ENTRIES:
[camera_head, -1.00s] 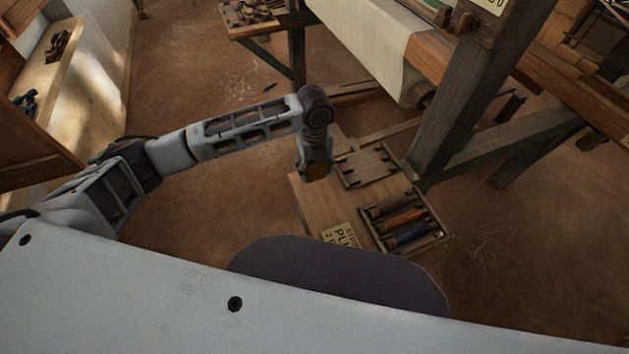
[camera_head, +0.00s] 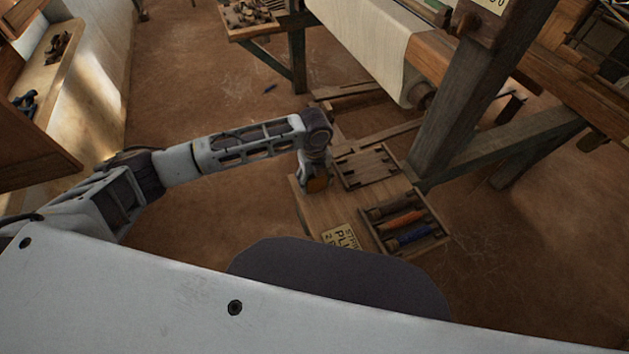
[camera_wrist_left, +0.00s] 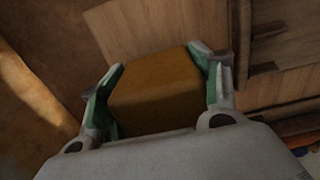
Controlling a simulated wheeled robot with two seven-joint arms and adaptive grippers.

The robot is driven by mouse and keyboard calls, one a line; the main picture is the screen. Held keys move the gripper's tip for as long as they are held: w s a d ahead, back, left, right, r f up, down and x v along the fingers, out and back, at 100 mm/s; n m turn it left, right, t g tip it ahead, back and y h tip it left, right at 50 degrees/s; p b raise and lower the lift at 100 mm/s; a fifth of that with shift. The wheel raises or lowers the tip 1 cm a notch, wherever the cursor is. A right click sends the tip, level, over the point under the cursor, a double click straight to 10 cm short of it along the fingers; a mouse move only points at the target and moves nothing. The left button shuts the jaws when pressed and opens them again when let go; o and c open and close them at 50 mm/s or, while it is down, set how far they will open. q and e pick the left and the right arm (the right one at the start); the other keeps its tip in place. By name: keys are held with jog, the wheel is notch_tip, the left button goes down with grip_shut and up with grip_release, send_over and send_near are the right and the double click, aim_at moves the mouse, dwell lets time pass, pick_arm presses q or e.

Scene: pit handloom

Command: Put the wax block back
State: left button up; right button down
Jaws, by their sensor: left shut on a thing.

==

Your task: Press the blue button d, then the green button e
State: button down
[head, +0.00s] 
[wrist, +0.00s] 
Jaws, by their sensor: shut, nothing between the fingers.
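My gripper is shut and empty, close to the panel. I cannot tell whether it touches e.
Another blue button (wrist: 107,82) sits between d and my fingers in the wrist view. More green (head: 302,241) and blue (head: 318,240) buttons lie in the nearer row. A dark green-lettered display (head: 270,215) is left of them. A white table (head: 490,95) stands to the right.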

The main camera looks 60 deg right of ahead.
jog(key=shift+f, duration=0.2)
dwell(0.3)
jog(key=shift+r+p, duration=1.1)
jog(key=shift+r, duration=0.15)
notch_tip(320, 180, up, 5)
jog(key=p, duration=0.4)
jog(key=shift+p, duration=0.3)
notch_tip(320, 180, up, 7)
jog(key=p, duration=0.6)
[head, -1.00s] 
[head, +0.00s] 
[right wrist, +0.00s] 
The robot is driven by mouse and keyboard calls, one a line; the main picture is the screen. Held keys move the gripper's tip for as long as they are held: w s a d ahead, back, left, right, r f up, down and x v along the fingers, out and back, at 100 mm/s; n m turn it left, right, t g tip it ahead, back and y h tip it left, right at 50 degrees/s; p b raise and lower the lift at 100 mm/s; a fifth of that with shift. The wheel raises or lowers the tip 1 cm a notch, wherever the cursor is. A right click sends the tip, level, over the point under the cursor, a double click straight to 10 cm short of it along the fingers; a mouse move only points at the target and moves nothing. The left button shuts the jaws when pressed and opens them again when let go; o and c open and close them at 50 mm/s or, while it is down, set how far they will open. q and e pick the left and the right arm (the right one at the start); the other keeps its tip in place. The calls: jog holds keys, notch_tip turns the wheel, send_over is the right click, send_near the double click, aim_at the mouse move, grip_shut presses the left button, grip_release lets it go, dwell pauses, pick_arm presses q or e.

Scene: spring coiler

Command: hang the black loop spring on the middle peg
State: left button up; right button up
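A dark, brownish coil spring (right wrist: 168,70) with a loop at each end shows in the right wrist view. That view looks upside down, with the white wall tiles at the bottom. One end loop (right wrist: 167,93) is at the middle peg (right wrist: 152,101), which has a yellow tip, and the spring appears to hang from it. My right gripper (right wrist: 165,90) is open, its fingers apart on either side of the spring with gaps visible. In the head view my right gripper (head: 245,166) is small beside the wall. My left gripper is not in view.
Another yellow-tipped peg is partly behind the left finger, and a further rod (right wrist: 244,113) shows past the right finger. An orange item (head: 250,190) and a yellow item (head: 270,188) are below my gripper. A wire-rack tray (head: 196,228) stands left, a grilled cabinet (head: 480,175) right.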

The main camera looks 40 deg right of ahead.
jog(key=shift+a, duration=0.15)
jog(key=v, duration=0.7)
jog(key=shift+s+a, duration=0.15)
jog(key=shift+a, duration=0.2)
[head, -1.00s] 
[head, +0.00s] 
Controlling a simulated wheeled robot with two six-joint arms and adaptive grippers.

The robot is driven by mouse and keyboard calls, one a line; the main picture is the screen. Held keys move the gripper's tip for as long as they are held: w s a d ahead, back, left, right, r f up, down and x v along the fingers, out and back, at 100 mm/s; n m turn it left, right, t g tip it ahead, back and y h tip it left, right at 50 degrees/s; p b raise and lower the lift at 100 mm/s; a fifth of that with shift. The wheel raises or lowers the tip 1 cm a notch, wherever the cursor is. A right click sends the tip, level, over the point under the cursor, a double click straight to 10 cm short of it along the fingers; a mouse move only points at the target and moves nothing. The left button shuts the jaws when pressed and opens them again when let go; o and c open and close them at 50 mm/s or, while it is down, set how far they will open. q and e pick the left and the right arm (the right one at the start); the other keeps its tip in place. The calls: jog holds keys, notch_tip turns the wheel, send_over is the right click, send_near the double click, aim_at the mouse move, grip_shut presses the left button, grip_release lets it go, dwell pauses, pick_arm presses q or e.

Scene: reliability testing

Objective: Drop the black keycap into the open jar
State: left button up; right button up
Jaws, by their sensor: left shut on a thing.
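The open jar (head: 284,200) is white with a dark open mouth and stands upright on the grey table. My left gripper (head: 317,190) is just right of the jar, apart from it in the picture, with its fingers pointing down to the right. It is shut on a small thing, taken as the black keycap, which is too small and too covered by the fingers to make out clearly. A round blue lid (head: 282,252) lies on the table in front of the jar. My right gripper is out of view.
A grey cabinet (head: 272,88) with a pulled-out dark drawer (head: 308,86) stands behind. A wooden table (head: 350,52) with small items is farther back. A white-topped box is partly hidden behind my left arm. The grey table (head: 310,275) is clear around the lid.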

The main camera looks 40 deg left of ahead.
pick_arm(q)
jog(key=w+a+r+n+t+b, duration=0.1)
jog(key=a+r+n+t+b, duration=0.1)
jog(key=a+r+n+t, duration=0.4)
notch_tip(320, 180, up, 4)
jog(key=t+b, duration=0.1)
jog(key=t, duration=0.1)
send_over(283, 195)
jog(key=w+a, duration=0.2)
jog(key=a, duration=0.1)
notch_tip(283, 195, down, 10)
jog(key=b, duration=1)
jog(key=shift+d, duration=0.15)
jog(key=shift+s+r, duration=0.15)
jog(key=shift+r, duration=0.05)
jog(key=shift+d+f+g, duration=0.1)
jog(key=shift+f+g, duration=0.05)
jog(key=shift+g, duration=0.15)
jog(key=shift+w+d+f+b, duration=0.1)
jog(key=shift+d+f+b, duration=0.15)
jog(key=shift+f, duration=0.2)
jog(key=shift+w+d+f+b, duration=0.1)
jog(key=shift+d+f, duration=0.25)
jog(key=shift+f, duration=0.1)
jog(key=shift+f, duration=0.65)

==

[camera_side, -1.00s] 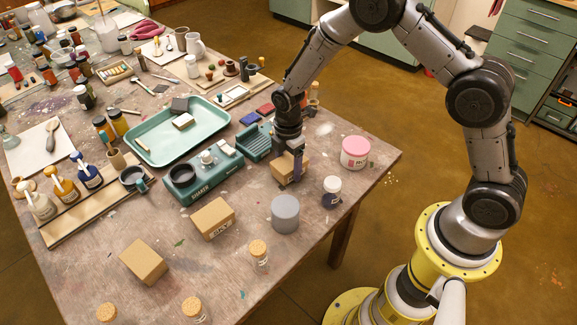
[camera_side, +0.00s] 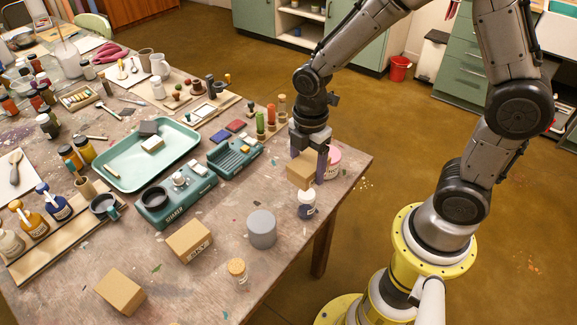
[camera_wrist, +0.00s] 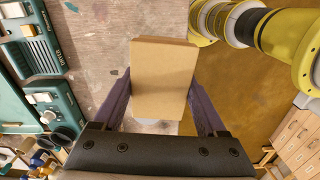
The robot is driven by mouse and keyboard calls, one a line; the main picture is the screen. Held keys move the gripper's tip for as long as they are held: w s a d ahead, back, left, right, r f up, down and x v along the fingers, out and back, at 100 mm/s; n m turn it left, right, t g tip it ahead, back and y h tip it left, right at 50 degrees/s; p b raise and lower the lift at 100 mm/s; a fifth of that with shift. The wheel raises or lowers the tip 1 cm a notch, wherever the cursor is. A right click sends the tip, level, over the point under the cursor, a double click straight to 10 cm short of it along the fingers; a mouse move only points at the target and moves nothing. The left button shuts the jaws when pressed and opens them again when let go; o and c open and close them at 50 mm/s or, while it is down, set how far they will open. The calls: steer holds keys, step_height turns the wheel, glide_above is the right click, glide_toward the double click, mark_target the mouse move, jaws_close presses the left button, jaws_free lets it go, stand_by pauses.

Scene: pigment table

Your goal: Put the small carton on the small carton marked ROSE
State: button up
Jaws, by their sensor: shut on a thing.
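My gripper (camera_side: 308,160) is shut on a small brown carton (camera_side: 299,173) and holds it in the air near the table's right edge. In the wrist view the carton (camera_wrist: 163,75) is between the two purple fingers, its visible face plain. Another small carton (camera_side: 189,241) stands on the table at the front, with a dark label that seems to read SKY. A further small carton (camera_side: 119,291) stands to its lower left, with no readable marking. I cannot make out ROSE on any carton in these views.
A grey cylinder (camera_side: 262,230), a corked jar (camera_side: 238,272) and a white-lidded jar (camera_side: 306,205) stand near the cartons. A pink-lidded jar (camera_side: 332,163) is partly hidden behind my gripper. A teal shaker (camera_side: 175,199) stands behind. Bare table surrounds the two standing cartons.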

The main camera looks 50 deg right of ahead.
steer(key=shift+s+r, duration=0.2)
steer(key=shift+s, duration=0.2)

SHORT EXERCISE: Repeat, word for word, the lines of the material above from the one holding "[camera_head, -1.00s]" through the one holding "Controlling a simulated wheeled robot with two seven-joint". Leave out pictures.

WORKED SOLUTION:
[camera_head, -1.00s] 
[camera_head, +0.00s] 
[camera_wrist_left, +0.00s] 
Controlling a simulated wheeled robot with two seven-joint arms and adaptive grippers.

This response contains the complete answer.